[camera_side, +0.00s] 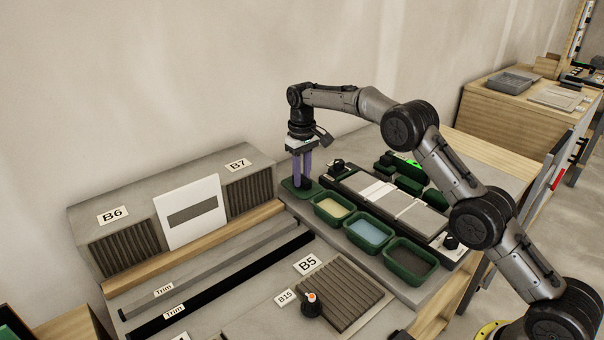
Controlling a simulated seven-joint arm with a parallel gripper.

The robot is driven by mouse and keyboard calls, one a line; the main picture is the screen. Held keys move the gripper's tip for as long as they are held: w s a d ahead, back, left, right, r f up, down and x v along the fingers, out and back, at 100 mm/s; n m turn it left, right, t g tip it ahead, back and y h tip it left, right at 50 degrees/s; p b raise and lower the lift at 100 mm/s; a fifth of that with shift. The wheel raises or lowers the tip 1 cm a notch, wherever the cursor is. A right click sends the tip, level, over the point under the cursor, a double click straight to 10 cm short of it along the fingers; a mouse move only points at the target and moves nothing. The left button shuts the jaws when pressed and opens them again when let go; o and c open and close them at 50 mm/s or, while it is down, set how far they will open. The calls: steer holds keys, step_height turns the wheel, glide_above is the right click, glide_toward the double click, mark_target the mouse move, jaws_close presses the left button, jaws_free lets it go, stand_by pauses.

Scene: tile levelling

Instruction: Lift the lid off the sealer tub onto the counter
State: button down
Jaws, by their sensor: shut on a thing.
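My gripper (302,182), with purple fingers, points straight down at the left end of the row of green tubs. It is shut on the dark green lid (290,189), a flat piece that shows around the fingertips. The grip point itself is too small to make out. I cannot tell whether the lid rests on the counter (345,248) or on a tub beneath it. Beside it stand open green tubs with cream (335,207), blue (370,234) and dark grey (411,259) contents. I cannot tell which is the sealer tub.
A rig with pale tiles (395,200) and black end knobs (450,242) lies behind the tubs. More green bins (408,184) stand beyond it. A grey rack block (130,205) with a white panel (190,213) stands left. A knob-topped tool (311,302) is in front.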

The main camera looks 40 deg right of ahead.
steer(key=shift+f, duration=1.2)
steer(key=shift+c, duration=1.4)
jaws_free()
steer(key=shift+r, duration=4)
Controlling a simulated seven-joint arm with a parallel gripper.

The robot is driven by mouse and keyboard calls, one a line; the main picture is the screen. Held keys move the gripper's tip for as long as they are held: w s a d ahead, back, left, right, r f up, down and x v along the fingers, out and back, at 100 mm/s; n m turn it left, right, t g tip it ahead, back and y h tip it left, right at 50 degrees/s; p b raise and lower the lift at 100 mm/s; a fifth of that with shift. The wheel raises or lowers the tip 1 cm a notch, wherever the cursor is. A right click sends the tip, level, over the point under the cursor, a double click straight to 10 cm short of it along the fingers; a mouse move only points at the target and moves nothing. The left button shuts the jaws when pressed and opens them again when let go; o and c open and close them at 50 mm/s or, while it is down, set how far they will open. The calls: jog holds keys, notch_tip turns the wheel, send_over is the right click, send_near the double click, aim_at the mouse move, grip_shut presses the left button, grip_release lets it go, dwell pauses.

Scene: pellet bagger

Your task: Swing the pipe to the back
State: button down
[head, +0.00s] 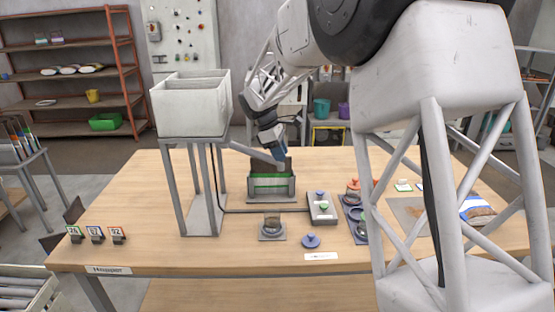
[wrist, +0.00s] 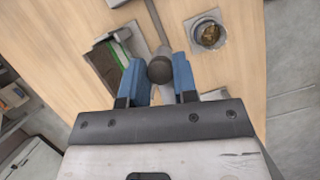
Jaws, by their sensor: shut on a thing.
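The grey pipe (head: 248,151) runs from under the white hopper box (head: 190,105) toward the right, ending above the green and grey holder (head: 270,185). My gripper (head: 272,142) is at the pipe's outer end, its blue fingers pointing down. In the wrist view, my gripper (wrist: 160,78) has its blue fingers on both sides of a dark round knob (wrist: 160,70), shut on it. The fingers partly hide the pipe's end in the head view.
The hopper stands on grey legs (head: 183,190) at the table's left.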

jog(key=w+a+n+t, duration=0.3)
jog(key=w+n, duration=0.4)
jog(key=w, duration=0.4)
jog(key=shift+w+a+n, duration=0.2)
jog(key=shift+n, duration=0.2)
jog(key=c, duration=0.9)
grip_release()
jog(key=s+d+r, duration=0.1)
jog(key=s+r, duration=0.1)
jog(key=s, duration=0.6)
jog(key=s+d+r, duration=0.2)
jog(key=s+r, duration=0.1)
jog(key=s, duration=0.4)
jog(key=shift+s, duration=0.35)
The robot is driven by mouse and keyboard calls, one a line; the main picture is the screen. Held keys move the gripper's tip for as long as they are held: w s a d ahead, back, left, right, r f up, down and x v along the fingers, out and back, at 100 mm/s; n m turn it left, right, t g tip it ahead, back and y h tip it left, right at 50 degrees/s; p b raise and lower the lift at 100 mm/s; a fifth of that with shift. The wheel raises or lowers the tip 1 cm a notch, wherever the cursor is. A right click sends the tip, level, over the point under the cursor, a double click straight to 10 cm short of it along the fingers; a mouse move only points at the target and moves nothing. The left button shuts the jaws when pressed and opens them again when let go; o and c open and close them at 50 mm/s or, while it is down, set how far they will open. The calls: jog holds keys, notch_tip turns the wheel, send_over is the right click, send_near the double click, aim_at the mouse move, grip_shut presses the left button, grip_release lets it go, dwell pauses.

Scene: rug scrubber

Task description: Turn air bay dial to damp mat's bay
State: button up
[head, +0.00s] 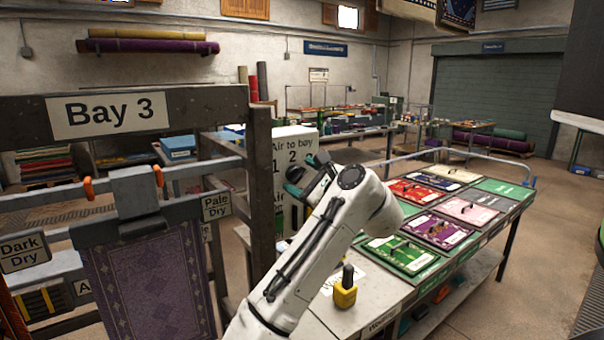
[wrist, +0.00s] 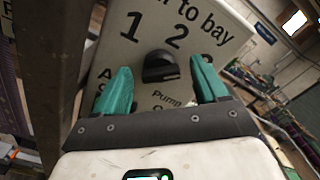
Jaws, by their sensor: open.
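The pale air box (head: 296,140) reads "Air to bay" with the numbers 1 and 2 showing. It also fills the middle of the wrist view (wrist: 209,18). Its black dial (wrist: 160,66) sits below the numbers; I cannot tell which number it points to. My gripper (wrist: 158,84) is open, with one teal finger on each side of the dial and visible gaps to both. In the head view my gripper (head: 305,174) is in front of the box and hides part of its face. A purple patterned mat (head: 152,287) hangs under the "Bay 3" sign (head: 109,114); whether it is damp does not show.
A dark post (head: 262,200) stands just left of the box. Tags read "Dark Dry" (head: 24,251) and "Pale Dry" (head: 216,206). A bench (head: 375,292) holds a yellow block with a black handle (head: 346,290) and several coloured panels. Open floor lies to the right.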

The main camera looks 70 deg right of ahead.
+ + + + +
• What is asked
Every entry above should be duplicated exactly. Do not include the images.

• Response to the exercise
[camera_side, +0.00s] 
Controlling a simulated seven-joint arm with a parallel gripper.

The robot is driven by mouse and keyboard calls, one a line; the main picture is the screen. Held keys move the gripper's tip for as long as they are held: w s a d ahead, back, left, right, r f up, down and x v along the fingers, out and back, at 100 mm/s; n m turn it left, right, t g tip it ahead, back and y h tip it left, right at 50 degrees/s; p b raise and lower the lift at 100 mm/s; a fifth of that with shift. The wheel raises or lowers the tip 1 cm a notch, wherever the cursor is. A right click sends the tip, level, over the point under the cursor, a double click straight to 10 cm short of it along the fingers; a mouse move only points at the target and moves nothing. The left button shuts the jaws when pressed and opens them again when let go; o and c open and close them at 50 mm/s or, while it is down, set how far they will open. The calls: steer holds keys, step_height turns the wheel, glide_above is the right click, glide_toward the double click, mark_target the mouse move, jaws_close presses the left button, jaws_free lets it go, stand_by pauses.

Scene: tile levelling

Instruction: Lift the lid off the sealer tub onto the counter
State: button down
Jaws, by their sensor: shut on a thing.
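My gripper (302,182), with purple fingers, points straight down at the left end of the row of green tubs. It is shut on the dark green lid (290,189), a flat piece that shows around the fingertips. The grip point itself is too small to make out. I cannot tell whether the lid rests on the counter (345,248) or on a tub beneath it. Beside it stand open green tubs with cream (335,207), blue (370,234) and dark grey (411,259) contents. I cannot tell which is the sealer tub.
A rig with pale tiles (395,200) and black end knobs (450,242) lies behind the tubs. More green bins (408,184) stand beyond it. A grey rack block (130,205) with a white panel (190,213) stands left. A knob-topped tool (311,302) is in front.

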The main camera looks 40 deg right of ahead.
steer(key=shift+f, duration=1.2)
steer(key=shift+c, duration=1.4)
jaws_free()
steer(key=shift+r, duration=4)
Controlling a simulated seven-joint arm with a parallel gripper.

The robot is driven by mouse and keyboard calls, one a line; the main picture is the screen. Held keys move the gripper's tip for as long as they are held: w s a d ahead, back, left, right, r f up, down and x v along the fingers, out and back, at 100 mm/s; n m turn it left, right, t g tip it ahead, back and y h tip it left, right at 50 degrees/s; p b raise and lower the lift at 100 mm/s; a fifth of that with shift. The wheel raises or lowers the tip 1 cm a notch, wherever the cursor is. A right click sends the tip, level, over the point under the cursor, a double click straight to 10 cm short of it along the fingers; a mouse move only points at the target and moves nothing. The left button shuts the jaws when pressed and opens them again when let go; o and c open and close them at 50 mm/s or, while it is down, set how far they will open. The calls: jog holds keys, notch_tip turns the wheel, send_over is the right click, send_near the double click, aim_at the mouse move, grip_shut presses the left button, grip_release lets it go, dwell pauses.

Scene: pellet bagger

Your task: Swing the pipe to the back
State: button down
[head, +0.00s] 
[wrist, +0.00s] 
Jaws, by their sensor: shut on a thing.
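The grey pipe (head: 248,151) runs from under the white hopper box (head: 190,105) toward the right, ending above the green and grey holder (head: 270,185). My gripper (head: 272,142) is at the pipe's outer end, its blue fingers pointing down. In the wrist view, my gripper (wrist: 160,78) has its blue fingers on both sides of a dark round knob (wrist: 160,70), shut on it. The fingers partly hide the pipe's end in the head view.
The hopper stands on grey legs (head: 183,190) at the table's left.

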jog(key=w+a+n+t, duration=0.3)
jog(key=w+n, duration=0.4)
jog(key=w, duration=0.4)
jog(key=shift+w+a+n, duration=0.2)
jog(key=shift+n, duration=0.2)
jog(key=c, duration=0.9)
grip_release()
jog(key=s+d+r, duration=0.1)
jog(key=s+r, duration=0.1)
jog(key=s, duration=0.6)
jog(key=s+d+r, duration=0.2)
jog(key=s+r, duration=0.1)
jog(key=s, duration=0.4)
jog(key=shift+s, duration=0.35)
The robot is driven by mouse and keyboard calls, one a line; the main picture is the screen. Held keys move the gripper's tip for as long as they are held: w s a d ahead, back, left, right, r f up, down and x v along the fingers, out and back, at 100 mm/s; n m turn it left, right, t g tip it ahead, back and y h tip it left, right at 50 degrees/s; p b raise and lower the lift at 100 mm/s; a fifth of that with shift. The wheel raises or lowers the tip 1 cm a notch, wherever the cursor is. A right click sends the tip, level, over the point under the cursor, a double click straight to 10 cm short of it along the fingers; a mouse move only points at the target and moves nothing. The left button shuts the jaws when pressed and opens them again when let go; o and c open and close them at 50 mm/s or, while it is down, set how far they will open. The calls: jog holds keys, notch_tip turns the wheel, send_over is the right click, send_near the double click, aim_at the mouse move, grip_shut presses the left button, grip_release lets it go, dwell pauses.

Scene: rug scrubber

Task description: Turn air bay dial to damp mat's bay
State: button up
[head, +0.00s] 
[wrist, +0.00s] 
Jaws, by their sensor: open.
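The pale air box (head: 296,140) reads "Air to bay" with the numbers 1 and 2 showing. It also fills the middle of the wrist view (wrist: 209,18). Its black dial (wrist: 160,66) sits below the numbers; I cannot tell which number it points to. My gripper (wrist: 158,84) is open, with one teal finger on each side of the dial and visible gaps to both. In the head view my gripper (head: 305,174) is in front of the box and hides part of its face. A purple patterned mat (head: 152,287) hangs under the "Bay 3" sign (head: 109,114); whether it is damp does not show.
A dark post (head: 262,200) stands just left of the box. Tags read "Dark Dry" (head: 24,251) and "Pale Dry" (head: 216,206). A bench (head: 375,292) holds a yellow block with a black handle (head: 346,290) and several coloured panels. Open floor lies to the right.

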The main camera looks 70 deg right of ahead.

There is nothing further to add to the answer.